What’s important to know though is that specific breed, the Saffron Crocus, was a “wilder” version of the one that we are using today and what I, to my surprise, found out is that this specific domesticated breed of the saffron Crocus, was first detected on the island of Crete!
On it’s own, saffron is not really very tasty (at least not for me) as I am tasting it right now I am first tasting bitter and after a distinct taste of Iron. As I continued my research I stumbled over the words; “honey” and “hay-like” as other descriptions of how saffron tastes like.
But that is not why we love to use this product in our food, it’s the heavenly aroma, how can something that tastes bitter, smell so sweet!

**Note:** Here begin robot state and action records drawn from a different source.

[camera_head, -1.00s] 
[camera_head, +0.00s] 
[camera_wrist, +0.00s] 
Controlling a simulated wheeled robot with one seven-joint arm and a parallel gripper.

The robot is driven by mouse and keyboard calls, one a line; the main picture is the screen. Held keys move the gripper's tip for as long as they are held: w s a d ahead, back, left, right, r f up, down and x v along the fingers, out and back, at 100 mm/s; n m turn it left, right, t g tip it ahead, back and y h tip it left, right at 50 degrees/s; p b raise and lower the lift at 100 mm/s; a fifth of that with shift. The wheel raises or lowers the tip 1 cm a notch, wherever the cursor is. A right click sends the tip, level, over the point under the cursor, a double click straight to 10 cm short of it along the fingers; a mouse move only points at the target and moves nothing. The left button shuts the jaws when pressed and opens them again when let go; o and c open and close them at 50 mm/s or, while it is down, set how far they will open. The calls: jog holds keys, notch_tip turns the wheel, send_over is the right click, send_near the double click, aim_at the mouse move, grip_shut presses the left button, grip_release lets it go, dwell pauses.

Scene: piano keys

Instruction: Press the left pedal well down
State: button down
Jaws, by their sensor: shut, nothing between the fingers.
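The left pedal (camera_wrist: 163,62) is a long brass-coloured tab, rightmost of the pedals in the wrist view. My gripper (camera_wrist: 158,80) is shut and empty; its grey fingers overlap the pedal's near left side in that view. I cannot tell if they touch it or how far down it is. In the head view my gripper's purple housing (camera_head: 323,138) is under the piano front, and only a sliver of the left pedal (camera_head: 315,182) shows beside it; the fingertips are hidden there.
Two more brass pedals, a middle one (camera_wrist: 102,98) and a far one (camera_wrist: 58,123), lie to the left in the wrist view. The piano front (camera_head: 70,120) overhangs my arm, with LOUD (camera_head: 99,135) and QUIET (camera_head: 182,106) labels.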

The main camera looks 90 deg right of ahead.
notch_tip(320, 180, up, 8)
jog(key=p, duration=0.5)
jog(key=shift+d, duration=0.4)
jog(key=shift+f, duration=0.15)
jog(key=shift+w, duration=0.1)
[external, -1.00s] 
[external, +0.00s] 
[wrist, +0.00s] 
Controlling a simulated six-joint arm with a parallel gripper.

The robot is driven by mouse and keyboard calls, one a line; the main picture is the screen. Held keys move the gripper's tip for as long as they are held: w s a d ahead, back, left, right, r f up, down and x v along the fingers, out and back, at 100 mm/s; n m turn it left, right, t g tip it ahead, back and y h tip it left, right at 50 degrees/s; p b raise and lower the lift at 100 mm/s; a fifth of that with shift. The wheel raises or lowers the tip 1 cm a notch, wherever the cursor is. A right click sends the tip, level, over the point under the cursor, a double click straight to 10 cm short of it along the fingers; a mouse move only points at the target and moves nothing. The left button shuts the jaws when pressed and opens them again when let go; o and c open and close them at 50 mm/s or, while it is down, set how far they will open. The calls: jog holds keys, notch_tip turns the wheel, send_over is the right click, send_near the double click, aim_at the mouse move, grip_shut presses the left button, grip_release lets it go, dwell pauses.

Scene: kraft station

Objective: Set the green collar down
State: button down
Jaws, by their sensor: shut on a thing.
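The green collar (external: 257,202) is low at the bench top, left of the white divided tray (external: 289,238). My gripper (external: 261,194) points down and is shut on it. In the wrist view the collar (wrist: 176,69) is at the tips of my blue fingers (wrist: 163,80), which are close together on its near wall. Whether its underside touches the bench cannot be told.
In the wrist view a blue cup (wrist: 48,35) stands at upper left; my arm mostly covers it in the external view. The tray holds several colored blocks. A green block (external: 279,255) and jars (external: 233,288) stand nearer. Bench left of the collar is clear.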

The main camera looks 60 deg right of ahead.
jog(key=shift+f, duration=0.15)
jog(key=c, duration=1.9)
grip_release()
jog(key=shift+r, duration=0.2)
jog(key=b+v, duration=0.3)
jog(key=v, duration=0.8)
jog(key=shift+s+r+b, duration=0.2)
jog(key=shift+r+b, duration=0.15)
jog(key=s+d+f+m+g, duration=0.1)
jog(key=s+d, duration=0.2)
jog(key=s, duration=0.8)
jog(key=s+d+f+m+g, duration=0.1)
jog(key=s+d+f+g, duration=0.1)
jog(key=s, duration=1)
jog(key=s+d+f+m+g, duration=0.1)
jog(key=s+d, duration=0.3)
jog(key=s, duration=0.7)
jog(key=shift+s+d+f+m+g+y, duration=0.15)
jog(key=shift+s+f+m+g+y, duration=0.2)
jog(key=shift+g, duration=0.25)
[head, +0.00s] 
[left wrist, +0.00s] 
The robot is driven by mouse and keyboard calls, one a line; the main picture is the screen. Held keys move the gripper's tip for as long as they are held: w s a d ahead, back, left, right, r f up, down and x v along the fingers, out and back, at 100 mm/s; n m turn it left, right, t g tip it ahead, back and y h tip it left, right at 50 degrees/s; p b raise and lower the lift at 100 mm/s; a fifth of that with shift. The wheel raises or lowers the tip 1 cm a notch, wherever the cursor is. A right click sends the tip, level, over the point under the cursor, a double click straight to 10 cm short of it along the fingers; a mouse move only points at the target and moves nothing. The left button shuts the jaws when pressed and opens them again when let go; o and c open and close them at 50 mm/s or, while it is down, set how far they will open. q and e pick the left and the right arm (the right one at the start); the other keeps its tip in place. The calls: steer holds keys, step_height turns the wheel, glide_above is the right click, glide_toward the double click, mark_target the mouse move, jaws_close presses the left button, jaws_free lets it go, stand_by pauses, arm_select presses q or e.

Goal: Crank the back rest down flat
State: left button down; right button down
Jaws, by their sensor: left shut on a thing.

And last but not least let’s not forget the hypnotic colour of “golden-red”! By just adding a small amount of saffron in a dish, it makes it look as if there has just been a drop of gold added in it.
Where is Saffron grown today?
Spain’s varieties, are generally mellower in colour, flavour, and aroma; Italian varieties are slightly more potent than Spanish, while the most intense varieties tend to be Persian (Iran) in origin. India, but they have banned the export of high-grade saffron abroad. Aside from these, various “boutique” crops are available from New Zealand, France, Switzerland, England and the US. In the US, Pennsylvania Dutch saffron is known for its earthy notes and is marketed in small quantities.

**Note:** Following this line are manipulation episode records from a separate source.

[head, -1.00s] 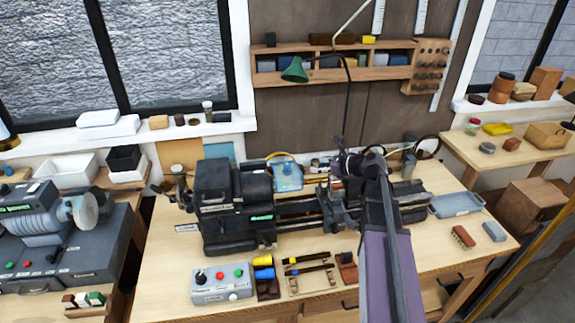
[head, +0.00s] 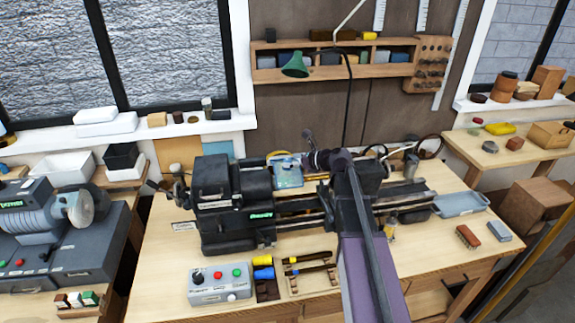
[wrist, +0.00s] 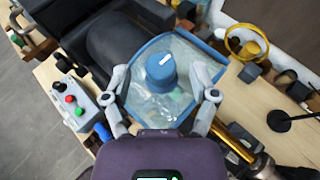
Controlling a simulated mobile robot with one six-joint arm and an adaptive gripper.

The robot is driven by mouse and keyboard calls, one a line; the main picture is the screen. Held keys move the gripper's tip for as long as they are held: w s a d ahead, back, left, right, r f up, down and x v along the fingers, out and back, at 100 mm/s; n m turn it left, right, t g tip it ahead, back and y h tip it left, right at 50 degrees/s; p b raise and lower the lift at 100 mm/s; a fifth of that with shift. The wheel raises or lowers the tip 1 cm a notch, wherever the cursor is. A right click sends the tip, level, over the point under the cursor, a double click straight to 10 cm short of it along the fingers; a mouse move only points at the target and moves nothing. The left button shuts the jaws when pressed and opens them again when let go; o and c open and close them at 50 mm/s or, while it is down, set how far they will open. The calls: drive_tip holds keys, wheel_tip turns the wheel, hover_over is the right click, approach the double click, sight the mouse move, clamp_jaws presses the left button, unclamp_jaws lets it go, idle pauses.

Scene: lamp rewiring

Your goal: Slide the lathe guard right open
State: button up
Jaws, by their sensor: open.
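The lathe guard (head: 287,174) is a clear, blue-tinted shield over the lathe, just right of the black headstock (head: 222,190). In the wrist view the guard (wrist: 150,105) has a blue rim and a round blue knob (wrist: 161,68). My gripper (wrist: 163,82) is open over the guard, one finger on each side of the knob. The fingers look apart from the knob; I cannot tell their exact height above the guard. In the head view my wrist is just right of the guard, and the fingers are hard to make out.
The lathe bed (head: 405,195) runs right from the headstock. A control box (head: 220,283) with coloured buttons stands in front. A yellow ring (wrist: 246,42) and a small black stand (wrist: 288,118) are near the guard. A grey tray (head: 461,204) lies at the right.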

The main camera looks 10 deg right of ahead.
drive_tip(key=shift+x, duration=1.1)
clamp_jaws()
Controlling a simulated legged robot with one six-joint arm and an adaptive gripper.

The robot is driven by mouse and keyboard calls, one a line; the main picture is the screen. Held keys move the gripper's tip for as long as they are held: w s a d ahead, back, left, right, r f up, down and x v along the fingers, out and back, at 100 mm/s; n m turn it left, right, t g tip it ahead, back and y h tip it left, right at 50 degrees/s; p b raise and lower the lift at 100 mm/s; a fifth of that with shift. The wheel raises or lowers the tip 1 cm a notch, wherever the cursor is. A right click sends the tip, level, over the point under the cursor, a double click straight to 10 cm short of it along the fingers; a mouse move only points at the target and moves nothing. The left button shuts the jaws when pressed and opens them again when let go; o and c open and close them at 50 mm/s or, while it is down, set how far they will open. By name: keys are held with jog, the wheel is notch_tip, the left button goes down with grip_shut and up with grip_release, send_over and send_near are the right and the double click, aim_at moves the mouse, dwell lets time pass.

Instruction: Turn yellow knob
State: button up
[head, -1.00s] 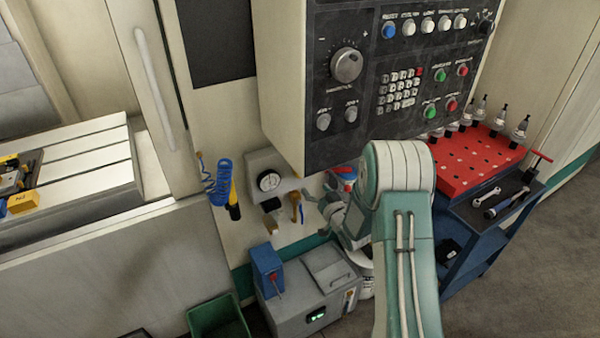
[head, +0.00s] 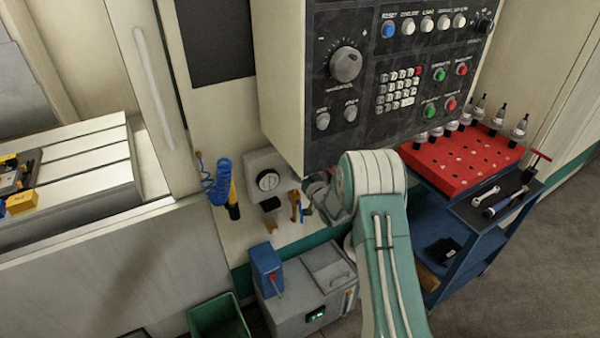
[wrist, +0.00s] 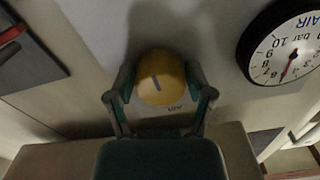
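In the head view my arm covers the knob, and the fingers are hard to make out by the panel below the control box.
A round pressure gauge (wrist: 288,48) is close to the right of the knob in the wrist view; it also shows in the head view (head: 268,180). An orange handle (head: 295,205) and a blue coiled hose (head: 218,182) are nearby. The control box (head: 283,80) overhangs above.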

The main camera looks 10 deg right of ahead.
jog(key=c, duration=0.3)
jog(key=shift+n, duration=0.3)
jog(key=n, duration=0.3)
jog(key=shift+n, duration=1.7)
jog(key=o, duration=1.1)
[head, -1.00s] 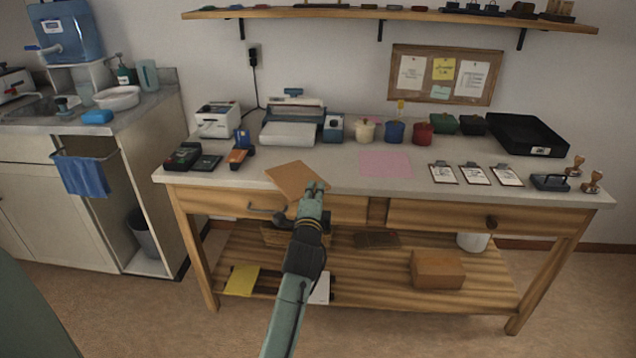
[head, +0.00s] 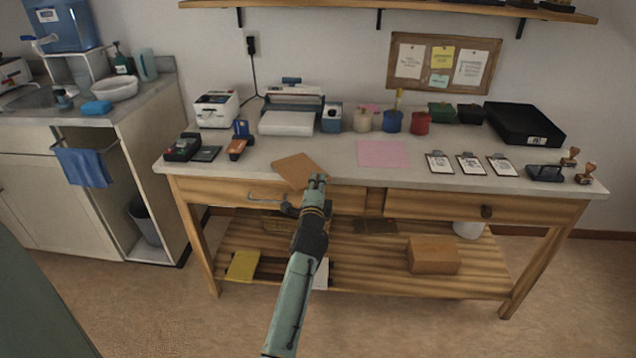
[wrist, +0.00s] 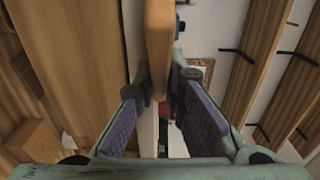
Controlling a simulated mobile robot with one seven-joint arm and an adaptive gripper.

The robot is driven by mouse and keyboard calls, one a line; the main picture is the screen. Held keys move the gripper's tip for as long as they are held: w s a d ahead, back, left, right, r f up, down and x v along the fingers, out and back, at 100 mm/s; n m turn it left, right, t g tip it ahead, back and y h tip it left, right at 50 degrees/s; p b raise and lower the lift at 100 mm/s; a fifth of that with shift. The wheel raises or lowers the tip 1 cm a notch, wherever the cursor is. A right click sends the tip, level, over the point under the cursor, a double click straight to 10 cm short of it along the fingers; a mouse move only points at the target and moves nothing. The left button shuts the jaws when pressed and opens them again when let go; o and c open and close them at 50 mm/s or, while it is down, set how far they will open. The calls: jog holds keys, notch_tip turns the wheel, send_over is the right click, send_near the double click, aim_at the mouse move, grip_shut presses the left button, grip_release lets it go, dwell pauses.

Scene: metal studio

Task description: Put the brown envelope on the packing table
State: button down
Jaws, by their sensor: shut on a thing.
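The brown envelope (head: 295,171) is held at the front edge of the packing table (head: 225,172) in the head view, left of the pink sheet. My gripper (head: 316,182) is shut on the envelope's near right corner. In the wrist view the envelope (wrist: 158,45) shows nearly edge-on between the fingers of my gripper (wrist: 160,105). The envelope overlaps the table top in the head view; I cannot tell whether it touches the surface.
A pink sheet (head: 384,153) lies to the right of the envelope. A card reader (head: 183,147) and an orange-and-blue item (head: 238,147) are to the left. Clipboards (head: 471,165) lie farther right. Bare table top surrounds the envelope's far side.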

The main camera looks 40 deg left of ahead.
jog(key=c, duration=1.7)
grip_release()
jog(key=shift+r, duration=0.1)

Consumers regard certain “growers” as “premium” quality. The “Aquila” saffron (zafferano dell’ Aquila) has an unusually pungent aroma, and intense color and is grown exclusively on eight hectares in the Navelli Valley of Italy’s Abruzzo region, near L’Aquila.

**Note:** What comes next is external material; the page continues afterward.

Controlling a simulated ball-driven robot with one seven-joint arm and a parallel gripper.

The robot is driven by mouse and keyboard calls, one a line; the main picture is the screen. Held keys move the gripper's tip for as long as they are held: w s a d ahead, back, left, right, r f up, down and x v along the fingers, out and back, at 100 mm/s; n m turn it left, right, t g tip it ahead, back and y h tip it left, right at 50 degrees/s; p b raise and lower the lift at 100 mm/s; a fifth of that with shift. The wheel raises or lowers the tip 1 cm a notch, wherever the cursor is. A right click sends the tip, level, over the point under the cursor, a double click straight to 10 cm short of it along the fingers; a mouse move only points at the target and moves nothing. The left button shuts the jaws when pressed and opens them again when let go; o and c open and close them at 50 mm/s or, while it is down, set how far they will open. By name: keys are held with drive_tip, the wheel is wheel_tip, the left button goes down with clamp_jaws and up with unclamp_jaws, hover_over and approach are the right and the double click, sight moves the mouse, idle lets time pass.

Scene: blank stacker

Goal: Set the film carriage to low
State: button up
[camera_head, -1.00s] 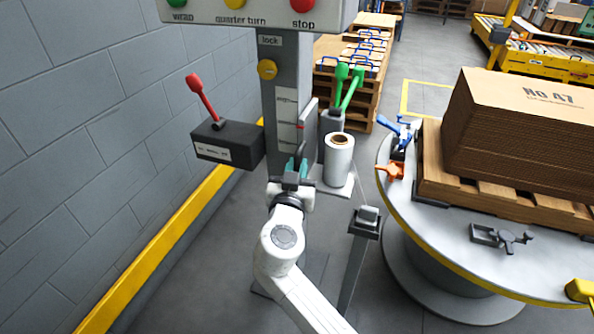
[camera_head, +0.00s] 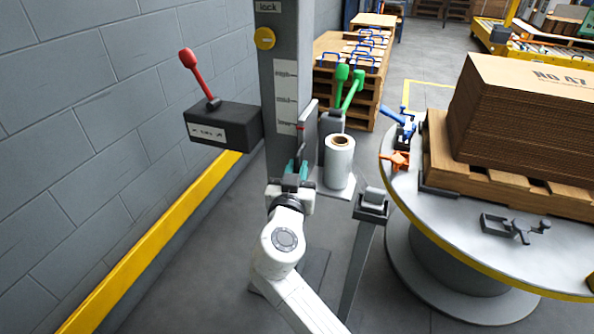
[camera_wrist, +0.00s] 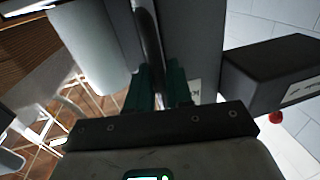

But in Italy the biggest saffron cultivation, for quality and quantity, is in San Gavino Monreale, Sardinia. This is where “our” saffron that we sell comes from and is then shipped to and packaged in Milano.
There is off course so much more to say about this “royalty” that is over 2000 years-old, but as we all know the secret always “lies within” and this time it’s within the experience of Saffron…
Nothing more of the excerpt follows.